Pcom is a Parser COMbinator library for Java. It is PEG-based and has a simple API set.
Download, install and write your code.
Download jar-file of pcom, flist, tuple and install them to your environment. (In addition, you must download and install "Apache commons lang".)
Add repository and dependency elements to your pom.xml as below. (flist and "Apache commons lang" will be automatically downloaded.)
<project xmlns="http://maven.apache.org/POM/4.0.0" xmlns:xsi="http://www.w3.org/2001/XMLSchema-instance"
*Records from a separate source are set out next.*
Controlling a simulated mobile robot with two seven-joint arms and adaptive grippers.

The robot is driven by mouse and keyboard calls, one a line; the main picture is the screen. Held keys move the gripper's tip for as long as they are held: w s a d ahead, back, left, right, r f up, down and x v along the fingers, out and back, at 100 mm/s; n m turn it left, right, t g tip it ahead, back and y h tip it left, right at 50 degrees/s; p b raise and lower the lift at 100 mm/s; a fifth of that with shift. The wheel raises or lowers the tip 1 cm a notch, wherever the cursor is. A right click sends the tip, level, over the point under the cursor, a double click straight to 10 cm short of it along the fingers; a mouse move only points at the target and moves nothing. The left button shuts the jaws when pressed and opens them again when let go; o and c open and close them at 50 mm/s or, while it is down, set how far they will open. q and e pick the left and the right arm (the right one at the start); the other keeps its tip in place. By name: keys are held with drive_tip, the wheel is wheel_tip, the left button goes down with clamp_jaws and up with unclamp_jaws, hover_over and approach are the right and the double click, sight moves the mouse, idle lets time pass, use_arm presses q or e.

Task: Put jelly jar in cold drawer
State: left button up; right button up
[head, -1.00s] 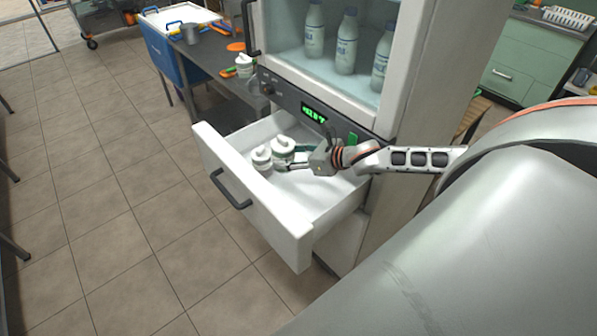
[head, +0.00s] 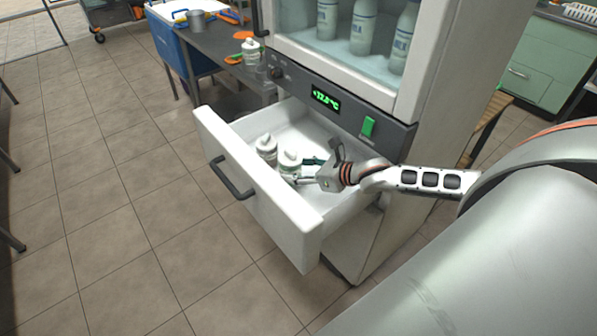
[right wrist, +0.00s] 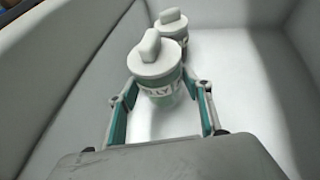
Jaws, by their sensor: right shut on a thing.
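A jelly jar (head: 290,163) with a white knobbed lid is inside the pulled-out white drawer (head: 262,190) under the glass-fronted cooler. My right gripper (head: 301,171) is shut on this jar from the side. The right wrist view also shows the jar (right wrist: 156,67), its label partly readable as "LLY", between the two teal-padded fingers (right wrist: 163,90). The jar looks upright and low in the drawer; its base is hidden, so contact with the floor cannot be told. A second similar jar (head: 266,146) stands just beyond it. My left gripper is not in view.
A third white-lidded jar (head: 251,52) stands on the dark side table (head: 222,73). Milk bottles (head: 363,28) stand in the cooler above the drawer. The control panel (head: 340,108) overhangs the drawer's back. The drawer's right part has free room.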

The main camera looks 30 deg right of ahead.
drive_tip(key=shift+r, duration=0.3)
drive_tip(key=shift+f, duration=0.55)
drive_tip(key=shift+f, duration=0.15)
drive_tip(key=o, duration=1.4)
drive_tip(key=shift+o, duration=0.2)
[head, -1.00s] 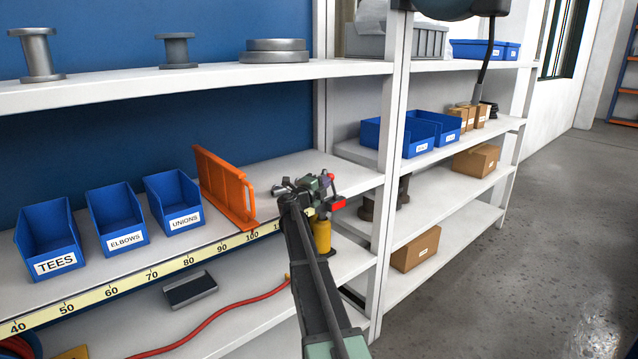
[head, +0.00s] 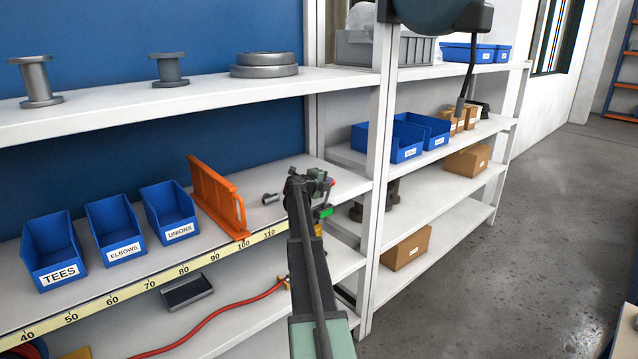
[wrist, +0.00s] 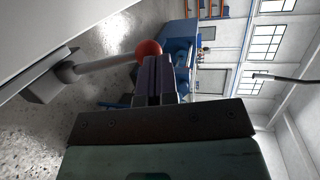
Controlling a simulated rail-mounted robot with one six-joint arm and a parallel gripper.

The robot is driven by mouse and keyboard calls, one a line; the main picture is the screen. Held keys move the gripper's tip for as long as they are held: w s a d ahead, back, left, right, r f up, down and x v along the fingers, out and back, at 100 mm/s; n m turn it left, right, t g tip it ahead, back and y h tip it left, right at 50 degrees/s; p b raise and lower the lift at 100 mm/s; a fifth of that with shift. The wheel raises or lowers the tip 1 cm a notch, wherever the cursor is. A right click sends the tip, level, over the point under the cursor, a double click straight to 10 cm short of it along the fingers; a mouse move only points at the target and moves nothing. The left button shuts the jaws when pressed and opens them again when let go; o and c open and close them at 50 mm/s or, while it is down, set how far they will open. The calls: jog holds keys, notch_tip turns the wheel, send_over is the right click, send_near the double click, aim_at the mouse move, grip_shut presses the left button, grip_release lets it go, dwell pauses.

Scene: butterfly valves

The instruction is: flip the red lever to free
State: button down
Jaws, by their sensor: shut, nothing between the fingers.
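The red lever's round knob (wrist: 148,50) shows in the wrist view at the end of a grey rod, which runs left to a grey block (wrist: 45,85). My gripper (wrist: 160,66) is shut and empty, its fingers right beside the knob; I cannot tell whether they touch it. In the head view my gripper (head: 319,177) is at the right end of the middle shelf, with a small red spot (head: 331,182) beside it. A small green plate (head: 327,212) shows just below. My arm hides most of the valve.
An orange rack (head: 215,200) stands on the shelf to the left, with blue bins (head: 170,210) further left. A white shelf post (head: 372,200) rises close on the right. A grey fitting (head: 270,198) lies between rack and arm.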

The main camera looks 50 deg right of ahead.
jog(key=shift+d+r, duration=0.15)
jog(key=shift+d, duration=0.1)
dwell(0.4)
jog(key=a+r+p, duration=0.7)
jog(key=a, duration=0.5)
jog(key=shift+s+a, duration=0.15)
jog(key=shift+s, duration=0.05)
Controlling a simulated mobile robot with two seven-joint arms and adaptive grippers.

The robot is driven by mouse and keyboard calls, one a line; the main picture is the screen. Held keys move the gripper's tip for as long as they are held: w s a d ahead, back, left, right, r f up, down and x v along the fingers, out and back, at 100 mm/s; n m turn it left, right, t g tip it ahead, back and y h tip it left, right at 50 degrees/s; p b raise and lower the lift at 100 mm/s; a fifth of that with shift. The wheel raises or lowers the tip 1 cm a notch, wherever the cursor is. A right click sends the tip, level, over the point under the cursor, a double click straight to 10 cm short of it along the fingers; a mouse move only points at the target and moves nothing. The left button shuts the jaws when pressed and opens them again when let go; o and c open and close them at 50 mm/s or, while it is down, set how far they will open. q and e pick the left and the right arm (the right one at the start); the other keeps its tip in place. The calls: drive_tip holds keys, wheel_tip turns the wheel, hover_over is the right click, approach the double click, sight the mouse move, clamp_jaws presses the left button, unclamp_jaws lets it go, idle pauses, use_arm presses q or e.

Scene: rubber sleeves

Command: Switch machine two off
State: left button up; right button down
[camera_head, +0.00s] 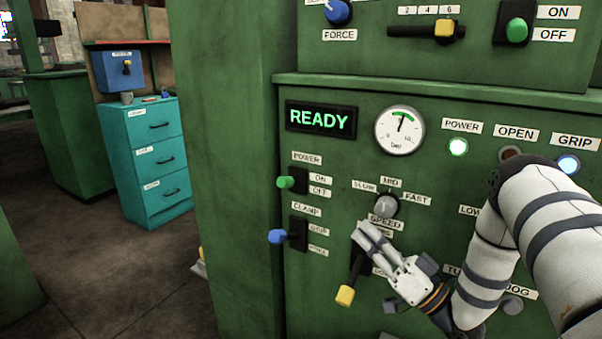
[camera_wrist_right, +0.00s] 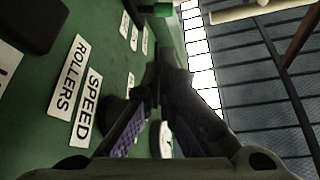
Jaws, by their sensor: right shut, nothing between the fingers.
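A green machine panel (camera_head: 345,260) shows in the head view; no machine number is readable. Its POWER switch (camera_head: 286,183) has a green lever, roughly level with the ON label (camera_head: 320,178), above OFF (camera_head: 320,192). The READY display (camera_head: 320,120) is lit green, and the POWER lamp (camera_head: 458,147) is lit. My right gripper (camera_head: 364,229) is shut and empty, below the speed knob, right of and lower than the POWER switch, apart from it. In the wrist view, its fingers (camera_wrist_right: 160,62) point toward a green part (camera_wrist_right: 148,14) at the top. My left gripper is out of view.
Below POWER is a blue CLAMP lever (camera_head: 278,237). The grey speed knob (camera_head: 386,206) and a yellow-tipped lever (camera_head: 346,294) are close to my right gripper. An upper panel has another green ON/OFF switch (camera_head: 516,29). Teal drawers (camera_head: 150,160) stand far left.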

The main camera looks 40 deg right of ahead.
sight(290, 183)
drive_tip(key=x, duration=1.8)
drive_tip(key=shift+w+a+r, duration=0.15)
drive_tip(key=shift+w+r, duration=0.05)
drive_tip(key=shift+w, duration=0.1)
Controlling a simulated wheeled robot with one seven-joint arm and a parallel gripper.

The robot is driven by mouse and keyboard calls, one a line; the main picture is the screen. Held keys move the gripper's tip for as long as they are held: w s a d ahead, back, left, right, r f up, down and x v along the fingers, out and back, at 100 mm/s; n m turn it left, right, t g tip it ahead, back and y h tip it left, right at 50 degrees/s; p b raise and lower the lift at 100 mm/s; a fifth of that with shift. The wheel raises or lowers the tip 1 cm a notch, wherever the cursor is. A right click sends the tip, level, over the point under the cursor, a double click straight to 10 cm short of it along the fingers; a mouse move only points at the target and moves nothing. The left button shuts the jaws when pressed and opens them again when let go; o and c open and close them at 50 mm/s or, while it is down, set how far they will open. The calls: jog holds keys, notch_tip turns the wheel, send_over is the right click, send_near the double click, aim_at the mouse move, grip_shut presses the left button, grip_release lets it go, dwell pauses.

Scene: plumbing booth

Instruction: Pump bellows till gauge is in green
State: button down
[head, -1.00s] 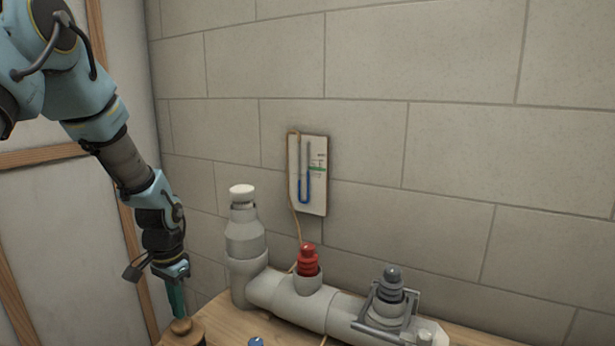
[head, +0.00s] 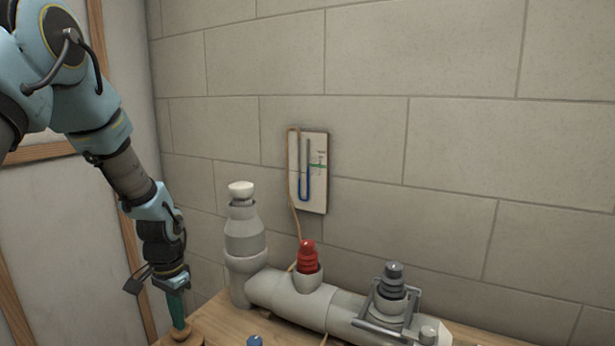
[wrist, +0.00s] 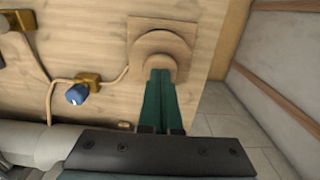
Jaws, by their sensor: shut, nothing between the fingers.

xsi:schemaLocation="http://maven.apache.org/POM/4.0.0 http://maven.apache.org/maven-v4_0_0.xsd">
...
<repositories>
<repository>
<id>jp.nhiguchi</id>
<name>jp.nhiguchi</name>
<url>http://www.nhiguchi.jp/mvnrepos/</url>
</repository>
</repositories>
...
<dependencies>
<dependency>
<groupId>jp.nhiguchi.tuple</groupId>
<artifactId>tuple</artifactId>
<version>0.0.1</version>
<type>jar</type>
</dependency>
<dependency>
<groupId>jp.nhiguchi.pcom</groupId>
<artifactId>pcom</artifactId>
<version>1.0.0a3</version>
<type>jar</type>
</dependency>
</dependencies>
...
</project>
The Javadoc API document is available.
"Parser" and "ParseResult" are key classes.
"Parsers" provides useful factory methods of "Parser".
import jp.nhiguchi.pcom.*;
import static jp.nhiguchi.pcom.Parsers.*;
public class YourClass
{
public static void main(String[] args)
{
Parser<String> pa = string("a");
Parser<String> pA = string("A");
Parser<String> p
= concat(rep1(or(pa, pA)));
ParseResult<String> pr = p.parse("aAaaArest");
System.out.println(pr);
}
}
You can make a parser from a parsing expression of PEG. (The parsing expression must contain terminal symbols only. Nonterminals are prohibited.)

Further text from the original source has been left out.